On the heels of the Reason Rally, where Dawkins exhorted the crowd to “Mock them! Ridicule them! In public,” Tom Gilson wrote a post about the New Atheists’ practice of trivializing religion. He quotes David Albert's recent New York Times review of Lawrence Krauss’s new book:
When I was growing up, where I was growing up, there was a critique of religion according to which religion was cruel, and a lie, and a mechanism of enslavement, and something full of loathing and contempt for everything essentially human. Maybe that was true and maybe it wasn’t, but it had to do with important things—it had to do, that is, with history, and with suffering, and with the hope of a better world—and it seems like a pity, and more than a pity, and worse than a pity, with all that in the back of one’s head, to think that all that gets offered to us now, by guys like these, in books like this, is the pale, small, silly, nerdy accusation that religion is, I don’t know, dumb.
Gilson then gives an illustration of this tactic from an encounter he had at the Reason Rally, and it’s worth reading.
I was thinking about this very thing last week when our weekly challenge at STR Place (our student site) covered this video. What struck me more than anything else about the video was the shallowness of his understanding of Christianity. What atheists seem to be lacking is a grasp of the bigger picture. They have certain bits of Christianity memorized, but each bit is known only in isolation, away from the bigger context that could give it meaning. I’ve never heard anyone express what this results in better than Albert: “the pale, small, silly, nerdy accusation that religion is, I don’t know, dumb.”

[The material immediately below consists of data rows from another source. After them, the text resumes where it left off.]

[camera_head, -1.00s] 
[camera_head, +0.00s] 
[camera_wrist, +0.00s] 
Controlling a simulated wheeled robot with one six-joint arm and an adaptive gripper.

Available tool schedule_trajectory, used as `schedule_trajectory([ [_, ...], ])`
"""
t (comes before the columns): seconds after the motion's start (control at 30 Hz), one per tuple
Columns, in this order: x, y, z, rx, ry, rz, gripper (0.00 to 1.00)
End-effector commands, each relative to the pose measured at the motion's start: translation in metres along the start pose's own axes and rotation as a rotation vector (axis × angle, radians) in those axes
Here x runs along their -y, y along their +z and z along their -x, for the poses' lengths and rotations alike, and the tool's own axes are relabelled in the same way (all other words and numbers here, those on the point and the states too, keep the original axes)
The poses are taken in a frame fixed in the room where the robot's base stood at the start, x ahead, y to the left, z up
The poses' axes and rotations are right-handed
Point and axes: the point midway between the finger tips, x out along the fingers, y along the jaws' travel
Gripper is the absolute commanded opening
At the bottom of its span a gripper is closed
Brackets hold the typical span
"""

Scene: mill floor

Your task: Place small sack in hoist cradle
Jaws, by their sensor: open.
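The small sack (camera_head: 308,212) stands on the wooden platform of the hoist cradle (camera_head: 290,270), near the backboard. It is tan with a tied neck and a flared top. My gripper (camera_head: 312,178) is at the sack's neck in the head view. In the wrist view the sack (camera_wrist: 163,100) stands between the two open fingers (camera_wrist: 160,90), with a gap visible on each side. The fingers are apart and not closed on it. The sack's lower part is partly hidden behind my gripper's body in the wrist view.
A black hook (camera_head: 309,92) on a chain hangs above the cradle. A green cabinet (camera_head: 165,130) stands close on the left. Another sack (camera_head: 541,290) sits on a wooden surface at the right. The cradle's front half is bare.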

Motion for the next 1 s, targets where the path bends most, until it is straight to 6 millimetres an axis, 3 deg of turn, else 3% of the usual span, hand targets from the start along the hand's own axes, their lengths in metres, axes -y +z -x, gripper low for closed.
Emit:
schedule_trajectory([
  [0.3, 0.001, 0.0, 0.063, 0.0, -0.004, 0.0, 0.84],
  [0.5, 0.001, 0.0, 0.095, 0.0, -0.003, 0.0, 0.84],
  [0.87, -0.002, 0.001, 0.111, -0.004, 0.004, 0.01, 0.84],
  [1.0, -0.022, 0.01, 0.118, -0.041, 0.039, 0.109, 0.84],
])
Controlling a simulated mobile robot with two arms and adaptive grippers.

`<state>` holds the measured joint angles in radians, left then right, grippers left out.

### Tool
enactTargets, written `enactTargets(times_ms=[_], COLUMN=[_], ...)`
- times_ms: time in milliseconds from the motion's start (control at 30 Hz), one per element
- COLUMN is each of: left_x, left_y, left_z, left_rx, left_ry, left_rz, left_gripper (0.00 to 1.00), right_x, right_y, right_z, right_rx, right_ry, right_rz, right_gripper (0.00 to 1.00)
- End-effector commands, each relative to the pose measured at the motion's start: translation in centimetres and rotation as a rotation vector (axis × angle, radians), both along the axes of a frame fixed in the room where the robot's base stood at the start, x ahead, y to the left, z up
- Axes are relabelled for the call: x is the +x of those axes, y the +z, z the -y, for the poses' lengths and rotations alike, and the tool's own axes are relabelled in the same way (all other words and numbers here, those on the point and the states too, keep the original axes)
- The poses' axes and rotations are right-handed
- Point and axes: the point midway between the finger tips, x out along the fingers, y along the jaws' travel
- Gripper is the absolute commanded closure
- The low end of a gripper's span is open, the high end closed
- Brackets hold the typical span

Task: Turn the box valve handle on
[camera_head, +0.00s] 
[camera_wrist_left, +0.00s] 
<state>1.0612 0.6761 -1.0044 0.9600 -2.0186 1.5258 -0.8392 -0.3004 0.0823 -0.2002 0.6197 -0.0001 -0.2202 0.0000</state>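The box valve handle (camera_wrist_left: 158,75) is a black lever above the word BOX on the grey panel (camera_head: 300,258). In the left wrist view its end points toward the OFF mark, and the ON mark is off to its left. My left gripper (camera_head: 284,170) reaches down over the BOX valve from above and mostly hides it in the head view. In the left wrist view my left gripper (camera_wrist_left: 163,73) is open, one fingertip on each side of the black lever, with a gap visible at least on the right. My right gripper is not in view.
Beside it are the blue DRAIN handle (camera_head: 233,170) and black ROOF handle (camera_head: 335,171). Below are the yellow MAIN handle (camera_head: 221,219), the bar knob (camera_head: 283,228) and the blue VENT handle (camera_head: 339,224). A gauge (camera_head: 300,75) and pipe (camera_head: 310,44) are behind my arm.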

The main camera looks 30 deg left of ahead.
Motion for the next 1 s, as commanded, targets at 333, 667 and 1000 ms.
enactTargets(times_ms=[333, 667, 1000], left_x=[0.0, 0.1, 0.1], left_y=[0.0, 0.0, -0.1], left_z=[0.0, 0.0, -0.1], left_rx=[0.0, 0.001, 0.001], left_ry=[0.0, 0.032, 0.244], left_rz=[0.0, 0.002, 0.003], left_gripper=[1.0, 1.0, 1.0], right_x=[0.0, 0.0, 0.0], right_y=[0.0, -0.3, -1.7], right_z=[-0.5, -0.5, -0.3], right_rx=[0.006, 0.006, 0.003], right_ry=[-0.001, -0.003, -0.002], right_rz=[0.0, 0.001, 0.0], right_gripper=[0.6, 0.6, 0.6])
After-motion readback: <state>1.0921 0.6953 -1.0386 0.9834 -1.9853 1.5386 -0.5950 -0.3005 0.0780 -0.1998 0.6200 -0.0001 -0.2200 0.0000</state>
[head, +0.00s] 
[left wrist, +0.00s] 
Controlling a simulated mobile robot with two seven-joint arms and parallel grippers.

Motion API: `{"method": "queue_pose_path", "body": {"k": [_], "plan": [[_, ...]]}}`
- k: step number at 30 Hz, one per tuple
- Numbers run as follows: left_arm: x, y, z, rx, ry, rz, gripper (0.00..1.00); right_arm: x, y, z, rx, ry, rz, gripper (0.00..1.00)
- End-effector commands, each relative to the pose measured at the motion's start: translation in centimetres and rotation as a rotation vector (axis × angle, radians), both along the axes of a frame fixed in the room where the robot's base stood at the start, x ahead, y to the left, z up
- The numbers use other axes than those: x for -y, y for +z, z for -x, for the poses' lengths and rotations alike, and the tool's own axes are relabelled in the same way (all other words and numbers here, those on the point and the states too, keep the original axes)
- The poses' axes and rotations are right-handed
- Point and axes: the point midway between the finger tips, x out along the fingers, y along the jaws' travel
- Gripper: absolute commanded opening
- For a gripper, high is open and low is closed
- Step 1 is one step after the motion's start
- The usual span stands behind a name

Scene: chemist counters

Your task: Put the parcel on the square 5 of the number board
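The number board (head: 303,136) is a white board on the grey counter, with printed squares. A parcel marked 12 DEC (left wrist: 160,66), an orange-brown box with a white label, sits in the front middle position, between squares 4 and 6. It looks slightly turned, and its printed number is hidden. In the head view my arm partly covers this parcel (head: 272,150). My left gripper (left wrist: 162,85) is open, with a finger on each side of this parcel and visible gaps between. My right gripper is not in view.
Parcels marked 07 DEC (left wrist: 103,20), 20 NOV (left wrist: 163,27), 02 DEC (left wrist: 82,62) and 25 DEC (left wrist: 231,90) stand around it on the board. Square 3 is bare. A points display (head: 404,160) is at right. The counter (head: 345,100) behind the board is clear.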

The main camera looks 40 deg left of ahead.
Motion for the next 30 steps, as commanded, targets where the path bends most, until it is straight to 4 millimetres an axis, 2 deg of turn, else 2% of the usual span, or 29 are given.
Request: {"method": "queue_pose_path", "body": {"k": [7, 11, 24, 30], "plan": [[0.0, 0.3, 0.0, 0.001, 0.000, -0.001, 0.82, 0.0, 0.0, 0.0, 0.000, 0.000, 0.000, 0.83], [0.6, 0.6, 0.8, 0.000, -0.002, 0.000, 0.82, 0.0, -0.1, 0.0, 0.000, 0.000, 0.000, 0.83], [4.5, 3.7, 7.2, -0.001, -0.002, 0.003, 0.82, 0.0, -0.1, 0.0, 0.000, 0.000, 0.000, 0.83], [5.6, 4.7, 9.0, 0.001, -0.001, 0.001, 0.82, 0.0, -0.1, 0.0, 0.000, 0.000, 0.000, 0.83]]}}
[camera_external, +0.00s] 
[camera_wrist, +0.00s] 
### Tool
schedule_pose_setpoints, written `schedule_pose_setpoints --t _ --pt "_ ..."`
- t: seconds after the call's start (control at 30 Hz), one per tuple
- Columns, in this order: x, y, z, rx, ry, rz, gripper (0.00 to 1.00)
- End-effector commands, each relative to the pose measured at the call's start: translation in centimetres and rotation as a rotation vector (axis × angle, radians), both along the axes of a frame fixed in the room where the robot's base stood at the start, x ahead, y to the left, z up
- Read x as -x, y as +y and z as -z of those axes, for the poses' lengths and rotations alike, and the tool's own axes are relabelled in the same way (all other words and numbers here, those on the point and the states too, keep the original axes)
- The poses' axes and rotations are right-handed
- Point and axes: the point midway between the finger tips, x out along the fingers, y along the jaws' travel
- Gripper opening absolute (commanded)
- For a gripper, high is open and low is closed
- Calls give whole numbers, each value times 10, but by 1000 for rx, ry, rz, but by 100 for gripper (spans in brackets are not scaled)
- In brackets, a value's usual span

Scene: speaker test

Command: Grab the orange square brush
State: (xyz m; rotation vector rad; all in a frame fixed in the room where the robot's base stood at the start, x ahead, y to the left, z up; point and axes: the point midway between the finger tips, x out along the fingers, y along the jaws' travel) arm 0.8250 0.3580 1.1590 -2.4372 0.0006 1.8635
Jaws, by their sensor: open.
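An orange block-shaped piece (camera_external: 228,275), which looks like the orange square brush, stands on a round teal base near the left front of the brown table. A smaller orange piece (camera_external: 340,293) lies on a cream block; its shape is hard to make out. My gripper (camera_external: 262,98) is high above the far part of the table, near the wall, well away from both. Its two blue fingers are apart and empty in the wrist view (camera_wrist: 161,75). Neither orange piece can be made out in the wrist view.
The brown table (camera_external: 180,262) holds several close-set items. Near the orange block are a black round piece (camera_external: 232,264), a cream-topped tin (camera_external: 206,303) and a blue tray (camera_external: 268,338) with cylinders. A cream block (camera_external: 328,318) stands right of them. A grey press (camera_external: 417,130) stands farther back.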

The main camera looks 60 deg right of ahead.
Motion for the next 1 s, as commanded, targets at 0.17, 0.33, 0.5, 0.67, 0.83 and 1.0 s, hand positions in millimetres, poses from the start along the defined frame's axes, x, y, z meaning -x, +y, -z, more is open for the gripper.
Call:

That’s exactly how their words feel to me—small. Small and shallow. Christianity shaped the entire Western world. Its ideas inspired art, architecture, music, and literature of unrivaled excellence. Even if Christianity were false, there’s a depth and beauty to it that was rich enough to build Western civilization. Men and women have loved and been devoted to God to the point of torture and death. Even if Christianity were false, something in the God of Christianity inspired that love and devotion.
But that depth, that “something,” the big picture, is entirely absent from the image of Christianity maintained by the atheists, leaving them with a parody of its story and teachings that carries about as much power as an episode of Scooby Doo. So what I'm always left wondering is this: Why doesn’t sheer curiosity drive atheists to find the pieces they’re missing so that the last 2000 years of history will at least make a little sense?